-- START Data extract --

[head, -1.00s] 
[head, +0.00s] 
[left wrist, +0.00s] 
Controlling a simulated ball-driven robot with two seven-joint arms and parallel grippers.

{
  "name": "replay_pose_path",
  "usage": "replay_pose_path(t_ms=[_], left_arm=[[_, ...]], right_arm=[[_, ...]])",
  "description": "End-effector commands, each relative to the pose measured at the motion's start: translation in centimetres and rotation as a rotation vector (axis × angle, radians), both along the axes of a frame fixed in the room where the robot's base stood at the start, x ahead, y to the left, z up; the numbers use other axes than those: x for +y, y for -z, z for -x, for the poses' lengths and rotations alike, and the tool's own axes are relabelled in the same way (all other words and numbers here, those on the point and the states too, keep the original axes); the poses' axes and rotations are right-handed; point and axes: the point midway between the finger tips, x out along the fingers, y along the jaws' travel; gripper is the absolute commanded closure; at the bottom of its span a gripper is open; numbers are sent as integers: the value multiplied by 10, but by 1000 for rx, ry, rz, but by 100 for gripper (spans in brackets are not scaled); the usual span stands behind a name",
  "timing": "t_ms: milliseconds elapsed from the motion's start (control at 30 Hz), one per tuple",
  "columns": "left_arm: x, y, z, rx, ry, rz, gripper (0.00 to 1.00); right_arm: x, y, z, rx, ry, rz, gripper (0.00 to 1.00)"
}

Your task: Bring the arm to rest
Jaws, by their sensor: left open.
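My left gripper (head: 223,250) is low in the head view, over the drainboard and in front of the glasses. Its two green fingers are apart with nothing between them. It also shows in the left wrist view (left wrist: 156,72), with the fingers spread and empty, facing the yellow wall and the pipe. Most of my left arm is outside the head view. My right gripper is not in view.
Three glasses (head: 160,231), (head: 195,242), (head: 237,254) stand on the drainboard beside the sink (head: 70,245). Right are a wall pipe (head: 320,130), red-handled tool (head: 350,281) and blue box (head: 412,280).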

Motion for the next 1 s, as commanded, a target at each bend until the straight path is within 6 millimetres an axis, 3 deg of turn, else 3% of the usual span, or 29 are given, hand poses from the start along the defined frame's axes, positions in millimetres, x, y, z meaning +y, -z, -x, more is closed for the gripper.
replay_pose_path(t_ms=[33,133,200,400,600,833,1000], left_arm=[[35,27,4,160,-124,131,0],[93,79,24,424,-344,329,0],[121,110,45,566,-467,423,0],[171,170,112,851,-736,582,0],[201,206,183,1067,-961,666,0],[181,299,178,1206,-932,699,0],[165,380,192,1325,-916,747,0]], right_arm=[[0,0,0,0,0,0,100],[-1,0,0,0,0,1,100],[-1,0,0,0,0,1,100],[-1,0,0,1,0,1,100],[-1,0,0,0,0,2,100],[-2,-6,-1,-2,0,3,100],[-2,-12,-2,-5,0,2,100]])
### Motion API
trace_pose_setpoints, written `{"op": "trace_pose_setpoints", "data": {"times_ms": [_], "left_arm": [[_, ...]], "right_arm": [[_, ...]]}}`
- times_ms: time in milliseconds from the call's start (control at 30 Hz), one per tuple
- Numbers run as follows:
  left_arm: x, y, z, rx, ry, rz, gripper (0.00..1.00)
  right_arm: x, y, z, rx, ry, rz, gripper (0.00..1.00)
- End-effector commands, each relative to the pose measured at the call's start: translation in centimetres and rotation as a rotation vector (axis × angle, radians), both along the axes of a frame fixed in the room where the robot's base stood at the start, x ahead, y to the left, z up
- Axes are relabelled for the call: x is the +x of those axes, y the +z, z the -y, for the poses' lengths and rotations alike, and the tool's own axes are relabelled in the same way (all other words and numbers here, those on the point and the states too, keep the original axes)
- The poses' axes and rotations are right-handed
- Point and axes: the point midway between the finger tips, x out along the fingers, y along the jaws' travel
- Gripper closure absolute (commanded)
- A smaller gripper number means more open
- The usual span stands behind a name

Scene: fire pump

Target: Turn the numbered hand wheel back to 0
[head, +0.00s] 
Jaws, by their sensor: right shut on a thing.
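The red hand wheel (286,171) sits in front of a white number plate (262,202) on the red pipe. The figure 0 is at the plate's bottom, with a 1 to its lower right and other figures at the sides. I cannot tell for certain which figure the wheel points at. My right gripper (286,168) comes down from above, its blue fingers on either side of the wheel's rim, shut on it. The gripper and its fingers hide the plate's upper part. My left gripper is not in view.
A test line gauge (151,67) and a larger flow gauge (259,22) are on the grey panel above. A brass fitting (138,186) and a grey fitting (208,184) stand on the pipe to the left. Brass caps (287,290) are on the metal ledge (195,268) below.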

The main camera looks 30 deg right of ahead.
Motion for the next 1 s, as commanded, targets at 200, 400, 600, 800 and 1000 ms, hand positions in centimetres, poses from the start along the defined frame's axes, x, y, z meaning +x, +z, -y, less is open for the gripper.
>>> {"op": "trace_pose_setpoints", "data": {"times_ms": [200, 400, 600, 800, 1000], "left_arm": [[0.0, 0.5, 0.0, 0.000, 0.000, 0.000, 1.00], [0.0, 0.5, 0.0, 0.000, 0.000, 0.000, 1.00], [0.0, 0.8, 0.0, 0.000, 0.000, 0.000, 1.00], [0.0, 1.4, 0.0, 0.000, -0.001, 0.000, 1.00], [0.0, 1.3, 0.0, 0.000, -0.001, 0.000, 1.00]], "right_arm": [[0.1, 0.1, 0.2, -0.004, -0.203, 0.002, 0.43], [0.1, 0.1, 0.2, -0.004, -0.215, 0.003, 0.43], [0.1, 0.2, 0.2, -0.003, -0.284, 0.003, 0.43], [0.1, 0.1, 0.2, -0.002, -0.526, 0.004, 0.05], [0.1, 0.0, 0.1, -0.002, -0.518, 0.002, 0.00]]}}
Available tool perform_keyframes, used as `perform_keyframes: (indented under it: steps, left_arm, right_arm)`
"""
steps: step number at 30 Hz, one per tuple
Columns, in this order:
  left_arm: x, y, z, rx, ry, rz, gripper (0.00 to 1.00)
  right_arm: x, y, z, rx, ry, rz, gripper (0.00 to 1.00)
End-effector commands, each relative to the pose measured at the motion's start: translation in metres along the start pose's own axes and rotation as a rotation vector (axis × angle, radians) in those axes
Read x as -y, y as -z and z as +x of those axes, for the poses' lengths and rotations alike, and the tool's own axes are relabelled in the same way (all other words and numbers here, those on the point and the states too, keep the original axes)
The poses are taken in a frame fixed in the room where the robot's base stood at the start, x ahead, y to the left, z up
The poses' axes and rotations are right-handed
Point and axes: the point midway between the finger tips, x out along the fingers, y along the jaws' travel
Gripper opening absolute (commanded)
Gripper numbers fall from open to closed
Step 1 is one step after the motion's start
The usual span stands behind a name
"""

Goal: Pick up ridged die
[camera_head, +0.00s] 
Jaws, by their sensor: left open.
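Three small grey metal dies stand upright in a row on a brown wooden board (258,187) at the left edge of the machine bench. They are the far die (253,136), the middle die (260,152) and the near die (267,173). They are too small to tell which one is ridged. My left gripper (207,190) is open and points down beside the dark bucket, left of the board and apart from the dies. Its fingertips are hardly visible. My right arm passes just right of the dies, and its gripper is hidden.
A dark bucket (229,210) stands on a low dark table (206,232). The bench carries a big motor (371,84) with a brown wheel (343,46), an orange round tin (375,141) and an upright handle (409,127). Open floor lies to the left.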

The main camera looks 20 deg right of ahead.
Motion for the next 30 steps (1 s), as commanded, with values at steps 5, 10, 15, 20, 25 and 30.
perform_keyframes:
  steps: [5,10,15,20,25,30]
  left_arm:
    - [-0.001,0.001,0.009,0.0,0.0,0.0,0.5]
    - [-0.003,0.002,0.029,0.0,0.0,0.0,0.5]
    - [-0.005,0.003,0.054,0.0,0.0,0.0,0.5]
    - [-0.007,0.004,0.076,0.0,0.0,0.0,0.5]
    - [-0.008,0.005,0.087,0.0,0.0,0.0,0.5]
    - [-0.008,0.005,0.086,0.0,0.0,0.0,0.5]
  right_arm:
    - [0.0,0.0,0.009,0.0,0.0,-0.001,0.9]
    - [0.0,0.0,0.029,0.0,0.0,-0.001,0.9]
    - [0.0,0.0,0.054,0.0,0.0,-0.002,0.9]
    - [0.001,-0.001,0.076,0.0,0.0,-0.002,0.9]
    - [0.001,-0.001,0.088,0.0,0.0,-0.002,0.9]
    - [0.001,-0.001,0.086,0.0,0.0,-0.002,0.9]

-- END Data extract --

What you have to do: Return only the part of the records above that opens with the line containing "right_arm: x, y, z, rx, ry, rz, gripper (0.00..1.00)" and closes with the line containing "- End-effector commands, each", ends included.

Answer to this task:
  right_arm: x, y, z, rx, ry, rz, gripper (0.00..1.00)
- End-effector commands, each relative to the pose measured at the call's start: translation in centimetres and rotation as a rotation vector (axis × angle, radians), both along the axes of a frame fixed in the room where the robot's base stood at the start, x ahead, y to the left, z up

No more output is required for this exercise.